Elisa Baudoin et le mystère au service des sensations

07 janvier 2022   •  
Écrit par Ana Corderot
Elisa Baudoin et le mystère au service des sensations
Un après-midi de fin novembre, alors que les feuilles d’automne disparaissaient déjà dans le brouillard hivernal, nous avons rejoint Elisa Baudoin, son petit chien Lucien au bras, sur les banquettes sixties du Café Populaire, à Paris. Assise dans ce décor à l’esthétique marquée, aux couleurs franches et aux meubles en Formica, elle nous a dévoilé son amour pour le surréalisme, le cinéma d’Hitchcock et ses étranges voyages aux confins du songe et de la réalité. Armée d’un sourire sincère et d’une douceur expansive, Elisa Baudoin compose avec le hasard pour nous conter une histoire à la poésie latente et à la magie fulgurante. Entretien.

Fisheye : Peux-tu te présenter ?

Elisa Baudoin : J’ai 26 ans, je suis réalisatrice et photographe. Pour l’instant je me consacre à la création de clips audiovisuels, notamment dans le domaine musical. J’aimerais me tourner à l’avenir vers la fiction.

La vidéo t’a-t-elle emmené intuitivement vers la photographie ?

J’ai commencé par la vidéo de manière totalement autodidacte, lorsqu’un jour on m’a proposé de réaliser un clip. À l’époque, je n’avais jamais touché à une caméra de ma vie. L’idée de faire des storyboard, d’élaborer un plan créatif me plaisait énormément. J’ai donc acheté ma première caméra, et j’ai commencé à me former avec des tutoriels. Au fur et à mesure, je me suis créé un réseau autour de cette activité. Puis, je me suis dirigé vers la photographie. Ce n’était pas si évident au départ, car j’avais des cadrages de cinéma en tête et cela rendait difficile le passage au portrait statique. Je voyais constamment du mouvement. Depuis, j’ai l’impression de faire davantage de photographies que de vidéos, c’est devenu un besoin.

© Elisa Baudoin

© Elisa Baudoin

Derrière quel médium te sens-tu la plus à l’aise ?

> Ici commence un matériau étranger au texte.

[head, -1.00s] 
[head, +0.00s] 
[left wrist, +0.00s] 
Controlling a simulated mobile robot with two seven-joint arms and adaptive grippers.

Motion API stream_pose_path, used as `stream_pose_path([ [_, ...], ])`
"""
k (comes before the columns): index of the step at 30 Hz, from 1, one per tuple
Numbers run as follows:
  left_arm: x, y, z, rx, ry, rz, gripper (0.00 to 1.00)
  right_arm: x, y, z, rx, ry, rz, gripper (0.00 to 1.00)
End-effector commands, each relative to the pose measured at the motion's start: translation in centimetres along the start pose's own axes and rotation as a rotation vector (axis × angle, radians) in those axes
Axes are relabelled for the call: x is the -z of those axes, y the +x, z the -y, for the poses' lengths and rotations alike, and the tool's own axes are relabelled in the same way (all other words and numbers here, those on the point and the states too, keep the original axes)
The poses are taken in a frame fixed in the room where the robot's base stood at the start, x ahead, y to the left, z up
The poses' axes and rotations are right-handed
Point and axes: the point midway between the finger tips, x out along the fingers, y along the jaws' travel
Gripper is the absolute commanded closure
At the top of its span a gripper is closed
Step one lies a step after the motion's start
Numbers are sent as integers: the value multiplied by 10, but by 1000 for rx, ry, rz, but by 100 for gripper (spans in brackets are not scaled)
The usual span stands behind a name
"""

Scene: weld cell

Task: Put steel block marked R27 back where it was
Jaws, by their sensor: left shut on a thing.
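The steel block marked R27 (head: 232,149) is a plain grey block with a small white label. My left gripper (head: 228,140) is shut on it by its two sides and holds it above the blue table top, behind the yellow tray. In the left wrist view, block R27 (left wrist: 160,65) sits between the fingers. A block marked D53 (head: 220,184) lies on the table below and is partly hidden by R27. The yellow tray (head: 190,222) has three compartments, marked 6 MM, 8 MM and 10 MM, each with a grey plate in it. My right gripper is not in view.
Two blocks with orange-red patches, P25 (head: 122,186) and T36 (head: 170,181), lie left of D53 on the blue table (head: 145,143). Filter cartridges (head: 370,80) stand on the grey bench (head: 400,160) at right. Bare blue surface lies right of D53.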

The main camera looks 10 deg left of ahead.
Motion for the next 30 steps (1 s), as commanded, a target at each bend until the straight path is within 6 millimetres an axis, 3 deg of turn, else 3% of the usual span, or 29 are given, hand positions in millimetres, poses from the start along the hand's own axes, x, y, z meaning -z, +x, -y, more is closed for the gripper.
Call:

C’est selon moi plus pratique d’avoir un appareil photo qu’une caméra pour capturer des instantanés. Avant, je filmais les clips en plus de les réaliser. Aujourd’hui, je délègue de plus en plus et je réfléchis davantage à mes cadrages. Je suis plus souvent avec mon appareil photo et je passe plus du côté réalisateur, dans l’histoire, dans le storyboard, et moins derrière la caméra.

Quelles sont tes plus grandes influences ?

Hitchcock, sans hésiter. D’abord en termes de lumières, puis de couleurs et d’ambiance. Récemment en photographie, Jack Davison et Elizaveta Porodina. Je me trouve pourtant à mille lieues des deux. Chez Elizaveta tout est extrêmement coloré, dans la texture de l’image il y a quelque chose de très superficiel, de très poussé et lorsque l’on prend Jack Davison, c’est tout l’inverse. C’est le minimalisme à l’état pur. Mais finalement, peu m’importe si cela se rapproche ou non de mon univers. Je m’intéresse à la transmission des émotions. Dès qu’une personne est sincère avec son univers, qu’elle véhicule des sensations à travers ses images, cela me touche.

Justement, quel est ton rapport aux émotions dans tes images ?

Je ne cherche pas à en mettre nécessairement dans une image. Je ne cherche pas non plus à savoir si cela va ressembler à ce que je dégage et à qui je suis. Si je capture une image et qu’elle me touche à l’arrivée, alors je la considère comme réussie.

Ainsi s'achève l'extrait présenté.